Sendo uma pintura romântica de cunho nacionalista, O grito do Ipiranga glorifica e idealiza o passado usando, para isso, de figuras e composição de cena nem sempre fiéis à história. O próprio Sete de Setembro é hoje objeto de discussões pelos historiadores que tem refletido sobre a data como uma construção histórica
Além disso, a obra foi encomendada a Pedro Américo pelo governo da província de São Paulo para o salão de honra do monumento da independência (atual Museu Paulista da USP) que estava, então, em construção. O objetivo era enaltecer a monarquia e a terra paulista como elementos fundadores da nacionalidade brasileiro. A pintura nacionalista romântica atendia a esse propósito e Pedro Américo atendeu ao que lhe foi encomendado.

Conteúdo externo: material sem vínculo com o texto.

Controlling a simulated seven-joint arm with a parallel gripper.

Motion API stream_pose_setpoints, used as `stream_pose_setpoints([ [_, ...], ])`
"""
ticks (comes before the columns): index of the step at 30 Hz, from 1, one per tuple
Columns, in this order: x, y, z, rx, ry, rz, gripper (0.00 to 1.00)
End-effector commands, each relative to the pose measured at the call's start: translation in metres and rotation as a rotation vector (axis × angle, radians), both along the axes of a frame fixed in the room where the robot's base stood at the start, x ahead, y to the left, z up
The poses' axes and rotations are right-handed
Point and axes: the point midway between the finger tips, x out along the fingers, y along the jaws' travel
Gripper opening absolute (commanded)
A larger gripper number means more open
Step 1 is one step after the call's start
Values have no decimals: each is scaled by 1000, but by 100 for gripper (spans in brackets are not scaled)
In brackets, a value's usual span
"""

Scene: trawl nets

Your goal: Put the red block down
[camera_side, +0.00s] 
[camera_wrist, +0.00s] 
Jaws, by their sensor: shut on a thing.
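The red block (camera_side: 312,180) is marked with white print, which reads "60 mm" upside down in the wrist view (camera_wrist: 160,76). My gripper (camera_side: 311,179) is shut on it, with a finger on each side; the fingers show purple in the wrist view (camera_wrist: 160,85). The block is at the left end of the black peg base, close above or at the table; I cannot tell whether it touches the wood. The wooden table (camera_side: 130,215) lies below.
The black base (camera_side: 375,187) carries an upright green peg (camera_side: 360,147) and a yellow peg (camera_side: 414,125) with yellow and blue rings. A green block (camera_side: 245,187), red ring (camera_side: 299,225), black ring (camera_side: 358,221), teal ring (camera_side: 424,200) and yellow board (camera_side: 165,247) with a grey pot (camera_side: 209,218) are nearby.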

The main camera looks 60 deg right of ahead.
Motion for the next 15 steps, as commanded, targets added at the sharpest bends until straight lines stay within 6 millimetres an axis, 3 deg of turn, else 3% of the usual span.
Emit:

Descrição do quadro “O grito do Ipiranga”
“O grito do Ipiranga”, 7,60 m x 4,51 m, Pedro Américo, 1888. Museu Paulista/USP, SP.
- No centro, em posição mais elevada, está D. Pedro, príncipe regente, montado a cavalo, com uniforme de gala e erguendo a espada [imagem 1].
- A comitiva, à direita do príncipe, é formada por dez homens que erguem seus chapéus [imagem 1].
- A frente deles, trinta soldados, os “Dragões da Independência”, com uniforme de gala, formam um semicírculo e erguem suas espadas [imagem 2].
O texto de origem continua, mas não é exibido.